In a keynote speech ahead of the Budget on 17 April, the Chancellor will make clear he will need to veto bids for extra money for politically sensitive areas including defence, crime, transport and education to inject more cash into the National Health Service.
But he will also warn Alan Milburn, the Secretary of State for Health, that he will have to justify every pound of the extra money channelled into his budget. The Treasury is alarmed that ministers' demands for extra cash in a three-year spending blueprint to be agreed by July would put Labour's economic credentials in jeopardy and cost huge tax rises.
The Chancellor will make clear new resources will have "strings attached". He will intervene directly in the detailed budgets of departmental ministers, rejecting bids for higher spending in areas which have not delivered value for money and forcing ministers to produce savings in some areas before they can spend in others.
Mr Brown will tell the Social Market Foundation think-tank at Westminster: "Resources must always be matched by reform and the achievement of results. The something-for- nothing days are over in our public services and there can be no blank cheques.
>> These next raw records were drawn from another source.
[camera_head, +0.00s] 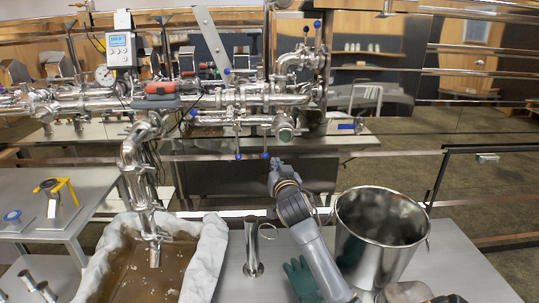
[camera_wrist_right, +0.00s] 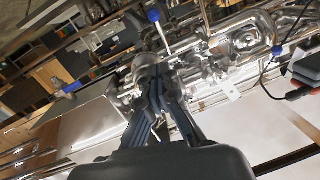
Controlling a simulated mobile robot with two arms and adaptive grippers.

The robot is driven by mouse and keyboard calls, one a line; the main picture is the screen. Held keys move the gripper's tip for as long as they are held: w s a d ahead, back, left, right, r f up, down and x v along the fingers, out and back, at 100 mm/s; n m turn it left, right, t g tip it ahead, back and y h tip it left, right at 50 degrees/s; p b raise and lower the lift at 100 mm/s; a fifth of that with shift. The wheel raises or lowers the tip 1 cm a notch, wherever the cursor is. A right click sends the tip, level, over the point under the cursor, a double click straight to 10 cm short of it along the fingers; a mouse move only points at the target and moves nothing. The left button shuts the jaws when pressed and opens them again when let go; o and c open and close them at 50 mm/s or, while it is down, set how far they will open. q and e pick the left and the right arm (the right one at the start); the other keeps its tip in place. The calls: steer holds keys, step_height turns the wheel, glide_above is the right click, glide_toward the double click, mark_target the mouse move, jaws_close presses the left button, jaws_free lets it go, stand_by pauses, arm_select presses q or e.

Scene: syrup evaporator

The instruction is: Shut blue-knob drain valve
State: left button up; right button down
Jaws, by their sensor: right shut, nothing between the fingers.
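Several blue-knobbed valve levers sit on the steel pipework in the head view. One blue knob (camera_head: 264,155) hangs on a lever below the lower pipe, just above my right gripper (camera_head: 274,168); another blue knob (camera_head: 238,156) hangs to its left. I cannot tell which one is the drain valve. In the right wrist view, a blue knob (camera_wrist_right: 153,15) on a thin lever stands beyond my right gripper (camera_wrist_right: 160,78), and a second blue knob (camera_wrist_right: 277,50) is to the right. My right gripper is shut and empty, its tips overlapping pipe fittings. My left gripper is not in view.
A steel bucket (camera_head: 347,244) stands right of my right arm on the metal table (camera_head: 440,265). A green glove (camera_head: 299,277) lies beside the arm. A cloth-lined pan (camera_head: 207,262) of brown liquid sits left, under a downpipe (camera_head: 134,165). A steel rail crosses behind the table.

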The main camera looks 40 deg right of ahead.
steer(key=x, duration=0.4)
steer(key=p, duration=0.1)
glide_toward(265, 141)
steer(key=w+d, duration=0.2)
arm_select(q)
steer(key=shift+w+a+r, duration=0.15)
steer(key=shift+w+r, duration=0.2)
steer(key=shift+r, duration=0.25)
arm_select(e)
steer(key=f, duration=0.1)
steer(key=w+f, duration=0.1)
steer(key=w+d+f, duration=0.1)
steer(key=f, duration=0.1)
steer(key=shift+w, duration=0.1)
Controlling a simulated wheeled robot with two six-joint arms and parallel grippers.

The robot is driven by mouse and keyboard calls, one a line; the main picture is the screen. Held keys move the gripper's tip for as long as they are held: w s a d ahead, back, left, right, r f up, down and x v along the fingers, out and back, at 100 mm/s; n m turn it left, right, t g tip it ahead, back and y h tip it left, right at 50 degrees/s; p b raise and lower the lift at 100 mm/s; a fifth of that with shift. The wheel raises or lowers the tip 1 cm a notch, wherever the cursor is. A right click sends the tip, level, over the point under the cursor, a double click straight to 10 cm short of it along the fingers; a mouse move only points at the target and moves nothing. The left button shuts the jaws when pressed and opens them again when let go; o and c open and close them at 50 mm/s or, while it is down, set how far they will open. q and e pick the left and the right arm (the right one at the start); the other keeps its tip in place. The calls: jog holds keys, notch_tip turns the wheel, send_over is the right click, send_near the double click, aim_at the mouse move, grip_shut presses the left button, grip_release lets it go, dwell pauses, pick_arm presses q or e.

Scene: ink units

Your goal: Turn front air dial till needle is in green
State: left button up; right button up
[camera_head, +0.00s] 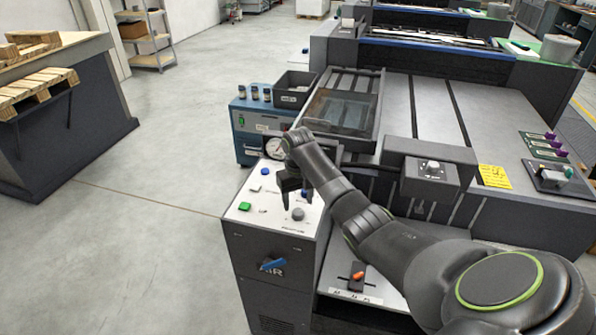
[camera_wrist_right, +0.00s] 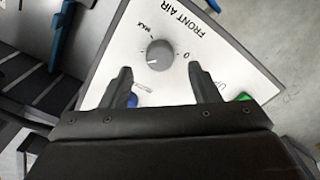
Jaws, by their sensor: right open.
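The front air dial (camera_head: 298,214) is a round grey knob on the white sloping panel (camera_head: 262,216) of the dark cabinet. In the right wrist view the dial (camera_wrist_right: 160,55) sits beside the printed words FRONT AIR, with MAX and 0 marks around it. My right gripper (camera_head: 294,195) is over the panel, fingers pointing down. In the wrist view its fingers (camera_wrist_right: 159,74) are apart and empty, with the dial just beyond and between the tips. The round white gauge (camera_head: 272,149) is partly hidden behind my right arm; its needle is too small to read. My left gripper is not in view.
Green (camera_head: 245,206), blue and white buttons share the panel. A blue handle (camera_head: 273,264) marked AIR is on the cabinet front. An orange-tipped switch (camera_head: 358,275) sits lower right. A blue unit (camera_head: 247,122) with small bottles stands behind. Open floor lies left.

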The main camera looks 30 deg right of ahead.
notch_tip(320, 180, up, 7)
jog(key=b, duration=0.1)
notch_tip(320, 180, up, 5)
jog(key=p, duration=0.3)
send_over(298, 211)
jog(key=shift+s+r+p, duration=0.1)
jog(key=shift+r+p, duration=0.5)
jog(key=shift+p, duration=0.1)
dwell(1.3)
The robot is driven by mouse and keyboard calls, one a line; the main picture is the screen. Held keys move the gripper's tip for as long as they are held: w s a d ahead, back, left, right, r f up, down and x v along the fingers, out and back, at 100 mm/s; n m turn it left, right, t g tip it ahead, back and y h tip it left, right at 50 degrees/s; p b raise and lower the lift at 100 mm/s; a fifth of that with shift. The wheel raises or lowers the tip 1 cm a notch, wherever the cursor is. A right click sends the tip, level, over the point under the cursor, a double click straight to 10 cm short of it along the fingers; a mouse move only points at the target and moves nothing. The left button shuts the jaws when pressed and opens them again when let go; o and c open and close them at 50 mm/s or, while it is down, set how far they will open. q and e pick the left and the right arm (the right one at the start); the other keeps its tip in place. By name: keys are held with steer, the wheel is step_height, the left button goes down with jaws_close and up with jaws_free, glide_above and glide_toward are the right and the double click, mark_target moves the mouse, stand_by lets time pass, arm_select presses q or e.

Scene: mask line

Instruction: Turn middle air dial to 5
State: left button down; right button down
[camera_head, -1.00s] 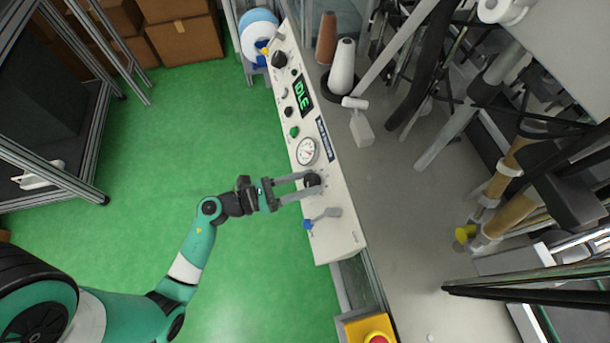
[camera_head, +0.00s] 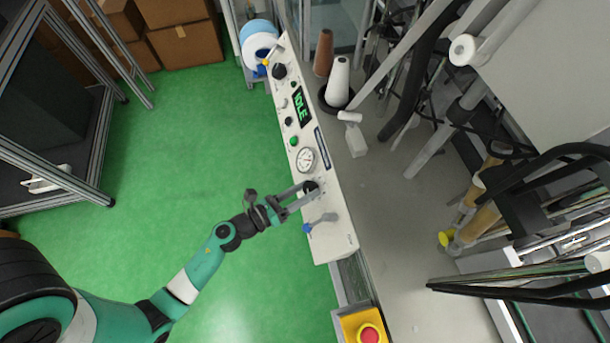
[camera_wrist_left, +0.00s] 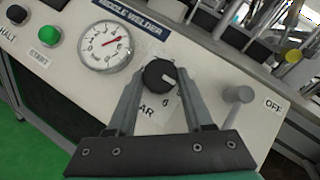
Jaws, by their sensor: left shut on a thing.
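The middle air dial is a round black knob (camera_wrist_left: 160,76) with a pale pointer mark, below the pressure gauge on the white control panel (camera_head: 327,222). It also shows in the head view (camera_head: 310,187). My left gripper (camera_head: 303,194) reaches it from the left. In the left wrist view its two grey fingers (camera_wrist_left: 162,92) stand on either side of the knob and are shut on it. A "6" and the letters "AR" show on the label below the knob; the other numbers are mostly hidden. My right gripper is not in view.
The gauge (camera_wrist_left: 104,46) with a red needle sits beside the dial. A grey lever with a blue end (camera_head: 307,228) is close to the fingers. The green START button (camera_wrist_left: 48,36) and the IDLE display (camera_head: 302,107) are farther along. Open green floor lies left of the panel.

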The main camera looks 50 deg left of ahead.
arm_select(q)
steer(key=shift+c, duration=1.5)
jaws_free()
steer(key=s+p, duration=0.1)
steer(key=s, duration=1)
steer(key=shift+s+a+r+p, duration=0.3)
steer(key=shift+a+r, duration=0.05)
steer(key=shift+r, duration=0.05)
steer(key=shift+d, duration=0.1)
"Our ambition for the Budget and spending review is to put the NHS on a sound, long-term financial footing. This must be based on tough choices between and within departments, matching resources with reform.
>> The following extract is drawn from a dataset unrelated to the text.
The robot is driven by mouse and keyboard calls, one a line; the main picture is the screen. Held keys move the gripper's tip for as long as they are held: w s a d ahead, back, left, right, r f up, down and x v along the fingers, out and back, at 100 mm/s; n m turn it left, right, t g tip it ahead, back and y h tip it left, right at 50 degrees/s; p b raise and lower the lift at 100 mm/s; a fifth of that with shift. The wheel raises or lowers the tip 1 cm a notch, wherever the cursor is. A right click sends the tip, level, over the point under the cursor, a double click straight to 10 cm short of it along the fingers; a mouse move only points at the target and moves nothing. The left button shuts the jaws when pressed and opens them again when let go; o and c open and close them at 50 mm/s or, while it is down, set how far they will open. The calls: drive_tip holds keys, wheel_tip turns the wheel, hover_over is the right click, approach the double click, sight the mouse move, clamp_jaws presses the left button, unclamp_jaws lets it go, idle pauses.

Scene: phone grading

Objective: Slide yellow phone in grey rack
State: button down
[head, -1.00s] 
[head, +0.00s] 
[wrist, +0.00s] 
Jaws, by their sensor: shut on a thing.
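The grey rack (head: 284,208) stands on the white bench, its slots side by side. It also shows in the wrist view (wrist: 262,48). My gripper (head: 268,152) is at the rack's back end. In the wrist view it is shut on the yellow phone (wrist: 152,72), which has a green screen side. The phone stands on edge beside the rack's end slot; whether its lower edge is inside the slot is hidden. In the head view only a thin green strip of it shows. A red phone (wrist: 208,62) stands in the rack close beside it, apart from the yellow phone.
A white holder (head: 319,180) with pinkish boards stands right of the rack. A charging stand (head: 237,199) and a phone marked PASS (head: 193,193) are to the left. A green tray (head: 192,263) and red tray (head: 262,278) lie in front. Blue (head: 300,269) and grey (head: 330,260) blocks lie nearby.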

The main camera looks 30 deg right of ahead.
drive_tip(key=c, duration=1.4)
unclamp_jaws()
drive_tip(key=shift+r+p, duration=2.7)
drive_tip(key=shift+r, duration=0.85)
"Before committing the Treasury to additional expenditure, we will need to know of Health and all departments whether that extra spending is a priority, whether there is a clear strategy for reform to deliver value for money and the track record of increased resources leading to improved results." Mr Brown will add: "We have not come this far to put our hard-won economic stability and fiscal discipline at risk. We will not compromise on economic stability."
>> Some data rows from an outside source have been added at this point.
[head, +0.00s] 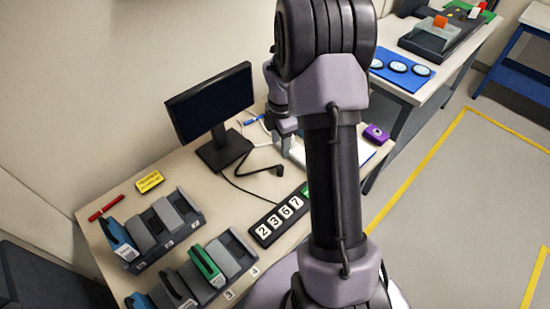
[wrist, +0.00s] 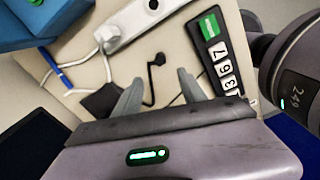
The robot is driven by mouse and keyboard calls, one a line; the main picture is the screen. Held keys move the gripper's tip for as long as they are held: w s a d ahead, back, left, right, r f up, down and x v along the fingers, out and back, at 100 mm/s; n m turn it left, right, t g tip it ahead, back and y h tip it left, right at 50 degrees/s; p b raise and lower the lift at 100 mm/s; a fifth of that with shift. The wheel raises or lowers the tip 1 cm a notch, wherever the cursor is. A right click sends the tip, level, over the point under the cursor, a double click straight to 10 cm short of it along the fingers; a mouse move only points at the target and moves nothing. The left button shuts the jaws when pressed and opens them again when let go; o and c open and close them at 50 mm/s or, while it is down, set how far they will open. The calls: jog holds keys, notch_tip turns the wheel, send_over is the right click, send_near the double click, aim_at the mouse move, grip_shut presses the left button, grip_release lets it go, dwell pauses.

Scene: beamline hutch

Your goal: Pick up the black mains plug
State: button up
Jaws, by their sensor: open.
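The black mains plug (head: 278,170) lies on the beige desk to the right of the monitor stand, with its black cable running back left. In the wrist view the plug (wrist: 159,59) shows just beyond the fingertips, roughly centred between them, with its cable curving down between the fingers. My gripper (head: 284,135) is over the desk, behind the plug in the head view and partly hidden by my arm. In the wrist view my gripper (wrist: 160,77) has its two grey fingers spread apart with nothing held between them.
A white socket strip (wrist: 138,22) lies beyond the plug. The black number strip (wrist: 217,62) lies to its right. The monitor (head: 210,102) stands left of the plug. Slotted holders (head: 160,232) fill the desk's front left. A purple device (head: 376,134) sits near the right edge.

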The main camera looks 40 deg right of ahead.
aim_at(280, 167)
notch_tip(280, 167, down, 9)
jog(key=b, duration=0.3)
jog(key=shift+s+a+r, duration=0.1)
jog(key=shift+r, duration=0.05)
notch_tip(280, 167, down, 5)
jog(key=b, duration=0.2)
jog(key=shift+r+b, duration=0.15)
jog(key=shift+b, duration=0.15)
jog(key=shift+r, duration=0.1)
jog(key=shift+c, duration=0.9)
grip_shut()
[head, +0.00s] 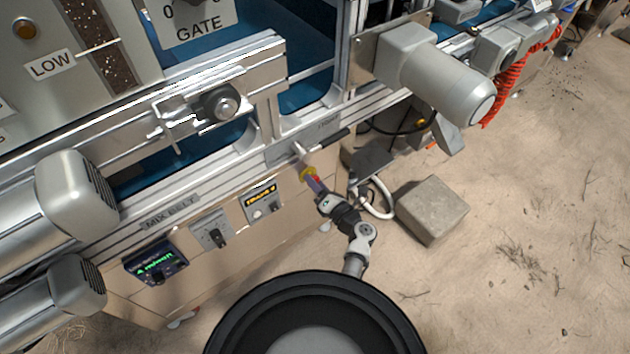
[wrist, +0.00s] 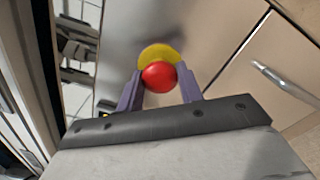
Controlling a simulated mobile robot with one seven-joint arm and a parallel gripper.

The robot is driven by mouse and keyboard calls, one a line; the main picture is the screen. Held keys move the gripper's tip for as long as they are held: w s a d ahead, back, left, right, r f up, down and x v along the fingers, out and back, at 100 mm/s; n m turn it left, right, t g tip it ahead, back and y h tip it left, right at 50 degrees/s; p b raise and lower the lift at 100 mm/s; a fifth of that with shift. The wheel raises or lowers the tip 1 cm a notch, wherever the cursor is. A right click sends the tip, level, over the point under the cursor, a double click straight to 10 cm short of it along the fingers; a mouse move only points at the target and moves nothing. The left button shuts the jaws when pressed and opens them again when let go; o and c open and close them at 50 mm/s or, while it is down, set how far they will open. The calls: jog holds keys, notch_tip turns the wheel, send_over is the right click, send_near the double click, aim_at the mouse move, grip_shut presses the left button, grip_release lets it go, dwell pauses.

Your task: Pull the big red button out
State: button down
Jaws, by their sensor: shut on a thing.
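The big red button (wrist: 159,77) is a round red knob in front of a yellow disc (wrist: 160,53). In the wrist view it sits between the two purple fingers of my gripper (wrist: 160,91), which are shut on it. In the head view my gripper (head: 314,182) reaches up to the front of the machine. The yellow disc shows just beyond the fingertips there, and the red button is mostly hidden by the fingers.
A concrete block (head: 431,210) stands on sandy ground to the right. A grey motor (head: 435,77) juts out above. Open ground lies right of the block.

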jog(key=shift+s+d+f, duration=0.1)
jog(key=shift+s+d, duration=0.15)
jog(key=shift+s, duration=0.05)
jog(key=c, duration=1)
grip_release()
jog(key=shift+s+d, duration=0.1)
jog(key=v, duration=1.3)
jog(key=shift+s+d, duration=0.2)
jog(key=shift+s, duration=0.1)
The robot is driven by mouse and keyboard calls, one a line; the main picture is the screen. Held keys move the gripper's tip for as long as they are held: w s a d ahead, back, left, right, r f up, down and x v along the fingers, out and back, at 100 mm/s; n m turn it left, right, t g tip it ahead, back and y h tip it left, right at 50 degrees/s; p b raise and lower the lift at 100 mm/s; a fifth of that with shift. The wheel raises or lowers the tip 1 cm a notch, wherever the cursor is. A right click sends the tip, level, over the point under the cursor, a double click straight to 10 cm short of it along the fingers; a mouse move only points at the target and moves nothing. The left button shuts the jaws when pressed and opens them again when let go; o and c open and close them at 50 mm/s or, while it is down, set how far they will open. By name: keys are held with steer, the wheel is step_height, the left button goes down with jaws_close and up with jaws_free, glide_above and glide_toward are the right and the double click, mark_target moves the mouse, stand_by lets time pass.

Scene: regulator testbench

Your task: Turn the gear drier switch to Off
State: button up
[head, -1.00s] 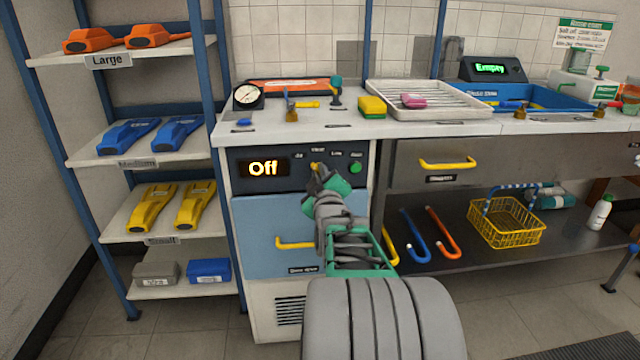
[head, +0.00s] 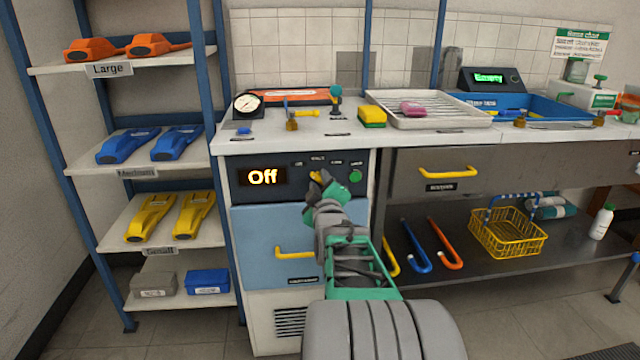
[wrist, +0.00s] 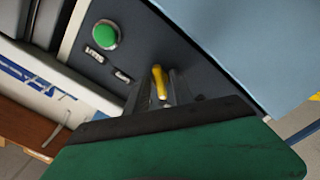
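The drier's control panel (head: 285,194) is dark, and its display (head: 262,177) reads "Off" in lit letters. The yellow switch knob (head: 316,176) sits right of the display, partly hidden by my gripper. In the wrist view the yellow knob (wrist: 158,80) stands between the dark fingertips of my gripper (wrist: 157,92). Whether the fingers touch the knob is not clear. My gripper (head: 326,186), with green parts, is right at the panel in the head view.
A green button (head: 355,175) is on the panel right of the knob; it also shows in the wrist view (wrist: 105,36). Below is a blue drawer with a yellow handle (head: 295,253). A shelf rack (head: 215,110) stands close on the left.

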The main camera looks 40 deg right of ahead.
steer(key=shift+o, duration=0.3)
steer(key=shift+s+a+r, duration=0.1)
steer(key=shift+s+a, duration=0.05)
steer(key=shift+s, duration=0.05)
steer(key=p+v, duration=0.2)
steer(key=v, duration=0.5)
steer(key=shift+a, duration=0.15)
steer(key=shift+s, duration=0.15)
Today's speech will fire the starting gun for a battle between Mr Brown and cabinet ministers. Four of them may appeal directly to Tony Blair for a better deal.
They are David Blunkett, the Home Secretary, who wants more money to fight crime and for prisons; Geoff Hoon, the Defence Secretary, who will cite the extra 1,700 troops being sent to Afghanistan; Stephen Byers, the Secretary of State for Transport, who is seeking more money for the railways and Estelle Morris, the Secretary of State for Education, who is worried her department will lose because of the priority given to health.
Mr Brown will insist the NHS must continue to be funded from general taxation rather than European-style social insurance or people taking out private insurance.
He will shortly receive the final report of an inquiry into health spending trends by Derek Wanless, the former chief executive of NatWest, which will be published at the time of the Budget. It is expected to pave the way for a limited tax rise to boost the NHS, probably through higher national insurance payments.
¿ The Government is reportedly considering plans to pay childcare allowances to single parents coming off benefits to pay for relatives to look after their children while they work. Parents on low incomes can currently have some childcare costs met, but not if the burden falls on families.